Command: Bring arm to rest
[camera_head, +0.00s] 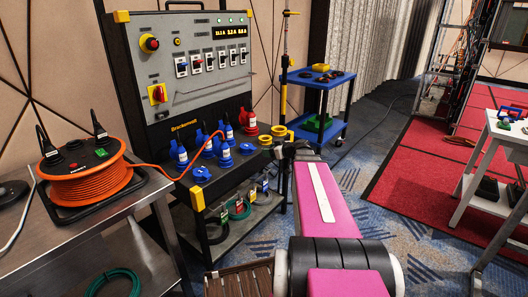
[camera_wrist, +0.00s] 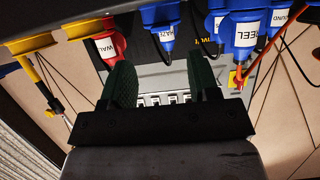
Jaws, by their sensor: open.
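My pink arm with a white stripe reaches forward from the bottom of the head view. My gripper (camera_head: 290,149) is at its far end, small and partly hidden, beside the lower right corner of the power panel (camera_head: 185,95). In the wrist view my gripper (camera_wrist: 162,84) has two dark green fingers set apart, with nothing held between them. Blue plugs (camera_wrist: 245,32) and a red plug (camera_wrist: 110,45) labelled WALL hang in the wrist view beyond the fingers. I cannot tell the exact gap to them.
An orange cable reel (camera_head: 88,185) sits on a metal table (camera_head: 130,200) at left, its cable running to the panel. A blue trolley (camera_head: 318,78) stands behind my gripper. A white table (camera_head: 508,130) is at right. Carpet (camera_head: 375,165) right of my arm is clear.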

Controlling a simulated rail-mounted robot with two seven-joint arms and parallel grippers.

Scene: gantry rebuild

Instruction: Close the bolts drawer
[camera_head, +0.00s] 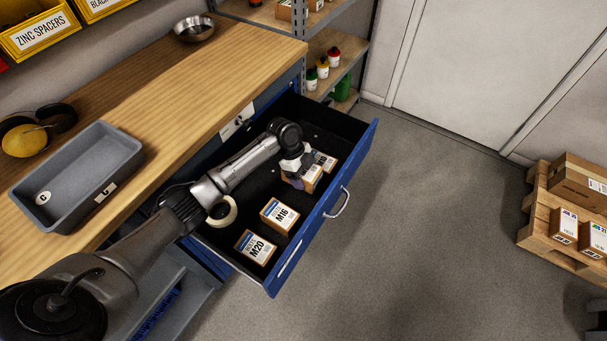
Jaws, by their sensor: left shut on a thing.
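The blue bolts drawer (361,160) is pulled far out from under the wooden bench, with a metal handle (338,204) on its front. Inside are small cardboard boxes: one marked M20 (257,248), one marked M16 (280,215), and another box (326,160) farther back. My left arm reaches over the bench edge into the drawer. My left gripper (297,178) is shut on a small cardboard box (308,181) inside the drawer. The arm partly hides the gripper and box; I cannot tell whether the box is lifted. My right gripper is out of view.
A grey tray (121,150), a metal bowl (194,29) and yellow-and-black ear muffs (26,141) are on the wooden bench (225,75). A shelf with small bottles (334,57) stands behind the drawer. A pallet with boxes (552,232) is at right. Floor before the drawer is clear.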

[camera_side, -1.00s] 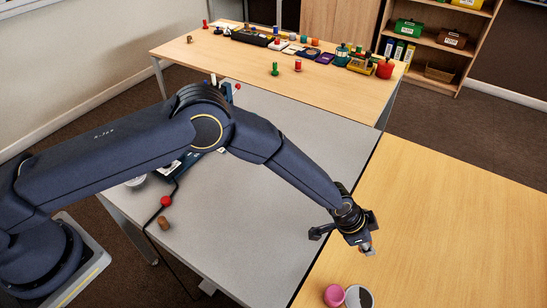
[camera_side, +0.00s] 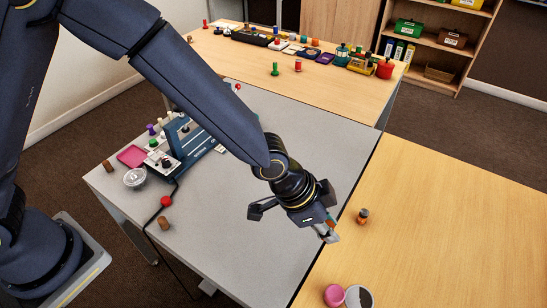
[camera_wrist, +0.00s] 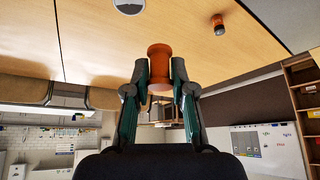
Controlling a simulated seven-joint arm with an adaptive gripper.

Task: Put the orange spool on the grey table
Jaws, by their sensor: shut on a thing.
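My gripper (camera_side: 329,230) is shut on the orange spool (camera_wrist: 159,66), which shows upright between the two fingertips (camera_wrist: 160,78) in the wrist view. In the side view only a small orange part of it shows at the fingertips, and the rest is hidden. My gripper is held in the air near the edge between the grey table (camera_side: 300,145) and the wooden table on the right. How high it is above them I cannot tell.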

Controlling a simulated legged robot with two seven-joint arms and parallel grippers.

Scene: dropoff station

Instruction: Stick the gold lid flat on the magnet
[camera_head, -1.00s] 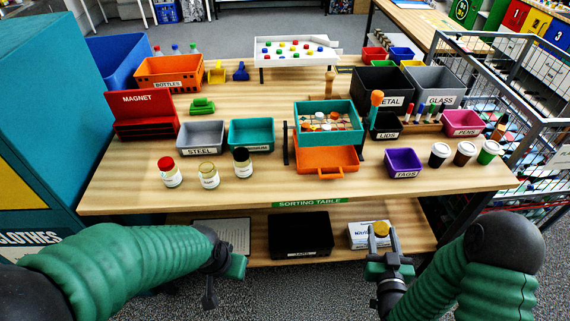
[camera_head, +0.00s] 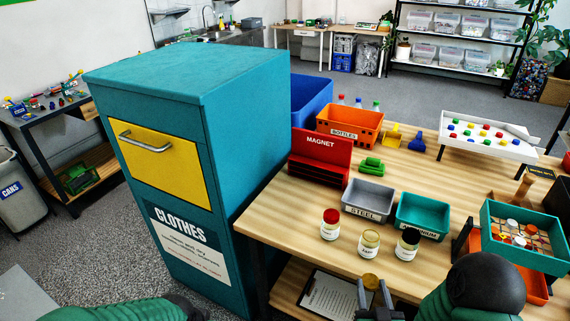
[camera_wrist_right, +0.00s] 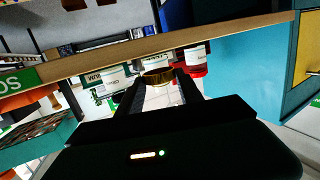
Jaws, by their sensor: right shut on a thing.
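The gold lid (camera_head: 370,281) is between the fingertips of my right gripper (camera_head: 373,289), below the front edge of the table in the head view. In the right wrist view the gold lid (camera_wrist_right: 157,77) shows as a round gold band between the two dark fingers of the gripper (camera_wrist_right: 158,88). The right gripper is shut on it. The red magnet station (camera_head: 335,152), with a MAGNET label on its upright panel, stands at the table's back left, well apart from the lid.
Three jars (camera_head: 369,244) stand along the table's front edge, between the gripper and the magnet. Behind them are the grey STEEL bin (camera_head: 367,212) and a teal bin (camera_head: 422,229). The tall CLOTHES container (camera_head: 235,180) borders the table on the left.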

• [SET PROBLEM] Omit every picture, and otherwise quote the entries exactly.

• [RESULT OF THE TASK]
Command: Bring arm to rest
[camera_head, +0.00s] 
[camera_wrist, +0.00s] 
Jaws, by their sensor: open.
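My pink arm with a white stripe reaches forward from the bottom of the head view. My gripper (camera_head: 290,149) is at its far end, small and partly hidden, beside the lower right corner of the power panel (camera_head: 185,95). In the wrist view my gripper (camera_wrist: 162,84) has two dark green fingers set apart, with nothing held between them. Blue plugs (camera_wrist: 245,32) and a red plug (camera_wrist: 110,45) labelled WALL hang in the wrist view beyond the fingers. I cannot tell the exact gap to them.
An orange cable reel (camera_head: 88,185) sits on a metal table (camera_head: 130,200) at left, its cable running to the panel. A blue trolley (camera_head: 318,78) stands behind my gripper. A white table (camera_head: 508,130) is at right. Carpet (camera_head: 375,165) right of my arm is clear.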

Controlling a simulated rail-mounted robot with two seven-joint arms and parallel grippers.

Scene: gantry rebuild

Instruction: Close the bolts drawer
[camera_head, +0.00s] 
Jaws, by their sensor: left shut on a thing.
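The blue bolts drawer (361,160) is pulled far out from under the wooden bench, with a metal handle (338,204) on its front. Inside are small cardboard boxes: one marked M20 (257,248), one marked M16 (280,215), and another box (326,160) farther back. My left arm reaches over the bench edge into the drawer. My left gripper (297,178) is shut on a small cardboard box (308,181) inside the drawer. The arm partly hides the gripper and box; I cannot tell whether the box is lifted. My right gripper is out of view.
A grey tray (121,150), a metal bowl (194,29) and yellow-and-black ear muffs (26,141) are on the wooden bench (225,75). A shelf with small bottles (334,57) stands behind the drawer. A pallet with boxes (552,232) is at right. Floor before the drawer is clear.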

[camera_side, -1.00s] 
[camera_side, +0.00s] 
[camera_wrist, +0.00s] 
Controlling a simulated seven-joint arm with an adaptive gripper.

Task: Put the orange spool on the grey table
Jaws, by their sensor: shut on a thing.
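My gripper (camera_side: 329,230) is shut on the orange spool (camera_wrist: 159,66), which shows upright between the two fingertips (camera_wrist: 160,78) in the wrist view. In the side view only a small orange part of it shows at the fingertips, and the rest is hidden. My gripper is held in the air near the edge between the grey table (camera_side: 300,145) and the wooden table on the right. How high it is above them I cannot tell.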

Controlling a simulated legged robot with two seven-joint arms and parallel grippers.

Scene: dropoff station

Instruction: Stick the gold lid flat on the magnet
[camera_head, -1.00s] 
[camera_head, +0.00s] 
[camera_wrist_right, +0.00s] 
Jaws, by their sensor: right shut on a thing.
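The gold lid (camera_head: 370,281) is between the fingertips of my right gripper (camera_head: 373,289), below the front edge of the table in the head view. In the right wrist view the gold lid (camera_wrist_right: 157,77) shows as a round gold band between the two dark fingers of the gripper (camera_wrist_right: 158,88). The right gripper is shut on it. The red magnet station (camera_head: 335,152), with a MAGNET label on its upright panel, stands at the table's back left, well apart from the lid.
Three jars (camera_head: 369,244) stand along the table's front edge, between the gripper and the magnet. Behind them are the grey STEEL bin (camera_head: 367,212) and a teal bin (camera_head: 422,229). The tall CLOTHES container (camera_head: 235,180) borders the table on the left.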

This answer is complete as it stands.